[START OF DATA PROVIDED]
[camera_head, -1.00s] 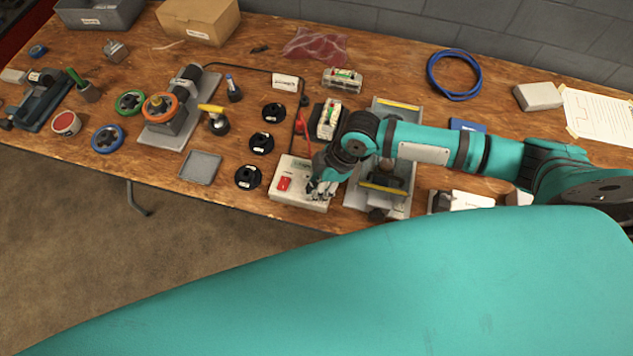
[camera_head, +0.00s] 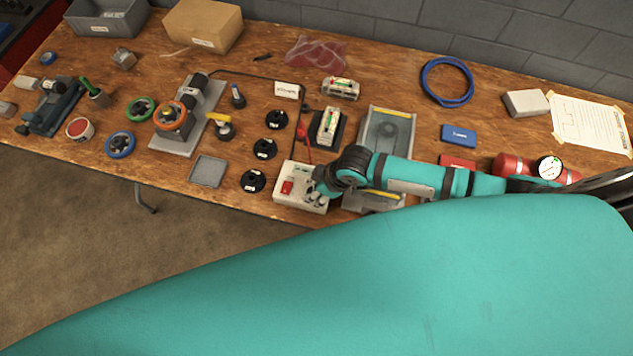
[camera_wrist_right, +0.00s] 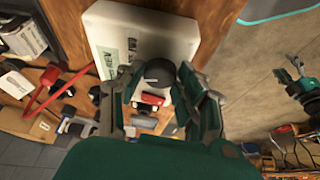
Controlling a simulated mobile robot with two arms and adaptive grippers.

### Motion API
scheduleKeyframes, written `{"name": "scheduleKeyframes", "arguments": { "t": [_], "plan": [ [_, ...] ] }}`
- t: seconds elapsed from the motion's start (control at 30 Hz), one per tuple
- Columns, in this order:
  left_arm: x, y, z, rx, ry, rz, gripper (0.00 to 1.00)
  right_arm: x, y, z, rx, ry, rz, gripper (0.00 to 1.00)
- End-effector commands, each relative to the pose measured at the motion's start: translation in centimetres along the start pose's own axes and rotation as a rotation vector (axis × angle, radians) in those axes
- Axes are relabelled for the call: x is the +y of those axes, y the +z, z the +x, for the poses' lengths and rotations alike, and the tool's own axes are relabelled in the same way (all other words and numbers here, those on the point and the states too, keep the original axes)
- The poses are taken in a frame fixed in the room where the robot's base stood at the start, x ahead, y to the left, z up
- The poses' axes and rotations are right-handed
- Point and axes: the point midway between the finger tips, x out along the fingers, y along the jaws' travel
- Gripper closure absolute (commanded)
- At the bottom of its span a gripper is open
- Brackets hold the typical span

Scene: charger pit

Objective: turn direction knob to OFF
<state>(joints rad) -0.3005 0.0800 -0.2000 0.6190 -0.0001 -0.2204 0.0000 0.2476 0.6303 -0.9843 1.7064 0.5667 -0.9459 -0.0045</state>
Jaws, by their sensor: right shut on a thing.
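The white control box (camera_head: 303,206) stands near the table's front edge, with a red switch (camera_head: 287,187) on its top. My right gripper (camera_head: 318,190) comes down on the box's right part and hides the knob in the head view. In the right wrist view the box (camera_wrist_right: 115,25) shows a dark round knob (camera_wrist_right: 158,70) between the fingers of my right gripper (camera_wrist_right: 160,82), which is shut on it. The knob's pointer and markings cannot be read. A dark, teal mechanism at the wrist view's right edge looks like my left gripper (camera_wrist_right: 300,85); its jaws are unclear.
Black round pieces (camera_head: 253,181) stand left of the box, beside a grey tray (camera_head: 208,171). A red-handled part (camera_head: 303,133) and a clear-topped module (camera_head: 328,125) are behind it. A grey fixture (camera_head: 388,125) is to the right. Floor lies beyond the front edge.

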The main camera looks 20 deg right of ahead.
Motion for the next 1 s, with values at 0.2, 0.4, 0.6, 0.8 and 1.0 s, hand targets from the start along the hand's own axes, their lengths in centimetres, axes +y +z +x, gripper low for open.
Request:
[END OF DATA PROVIDED]
Give the data above again in full and unchanged, skipping the pictures.

- [EXERCISE RESULT]:
[camera_head, -1.00s] 
[camera_head, +0.00s] 
[camera_wrist_right, +0.00s] 
Controlling a simulated mobile robot with two arms and adaptive grippers.

### Motion API
scheduleKeyframes, written `{"name": "scheduleKeyframes", "arguments": { "t": [_], "plan": [ [_, ...] ] }}`
- t: seconds elapsed from the motion's start (control at 30 Hz), one per tuple
- Columns, in this order:
  left_arm: x, y, z, rx, ry, rz, gripper (0.00 to 1.00)
  right_arm: x, y, z, rx, ry, rz, gripper (0.00 to 1.00)
- End-effector commands, each relative to the pose measured at the motion's start: translation in centimetres along the start pose's own axes and rotation as a rotation vector (axis × angle, radians) in those axes
- Axes are relabelled for the call: x is the +y of those axes, y the +z, z the +x, for the poses' lengths and rotations alike, and the tool's own axes are relabelled in the same way (all other words and numbers here, those on the point and the states too, keep the original axes)
- The poses are taken in a frame fixed in the room where the robot's base stood at the start, x ahead, y to the left, z up
- The poses' axes and rotations are right-handed
- Point and axes: the point midway between the finger tips, x out along the fingers, y along the jaws' travel
- Gripper closure absolute (commanded)
- At the bottom of its span a gripper is open
- Brackets hold the typical span

Scene: charger pit

Objective: turn direction knob to OFF
<state>(joints rad) -0.3005 0.0800 -0.2000 0.6190 -0.0001 -0.2204 0.0000 0.2476 0.6303 -0.9843 1.7064 0.5667 -0.9459 -0.0045</state>
Jaws, by their sensor: right shut on a thing.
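The white control box (camera_head: 303,206) stands near the table's front edge, with a red switch (camera_head: 287,187) on its top. My right gripper (camera_head: 318,190) comes down on the box's right part and hides the knob in the head view. In the right wrist view the box (camera_wrist_right: 115,25) shows a dark round knob (camera_wrist_right: 158,70) between the fingers of my right gripper (camera_wrist_right: 160,82), which is shut on it. The knob's pointer and markings cannot be read. A dark, teal mechanism at the wrist view's right edge looks like my left gripper (camera_wrist_right: 300,85); its jaws are unclear.
Black round pieces (camera_head: 253,181) stand left of the box, beside a grey tray (camera_head: 208,171). A red-handled part (camera_head: 303,133) and a clear-topped module (camera_head: 328,125) are behind it. A grey fixture (camera_head: 388,125) is to the right. Floor lies beyond the front edge.

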The main camera looks 20 deg right of ahead.
Motion for the next 1 s, with values at 0.2, 0.4, 0.6, 0.8 and 1.0 s, hand targets from the start along the hand's own axes, their lengths in centimetres, axes +y +z +x, gripper low for open.
Request:

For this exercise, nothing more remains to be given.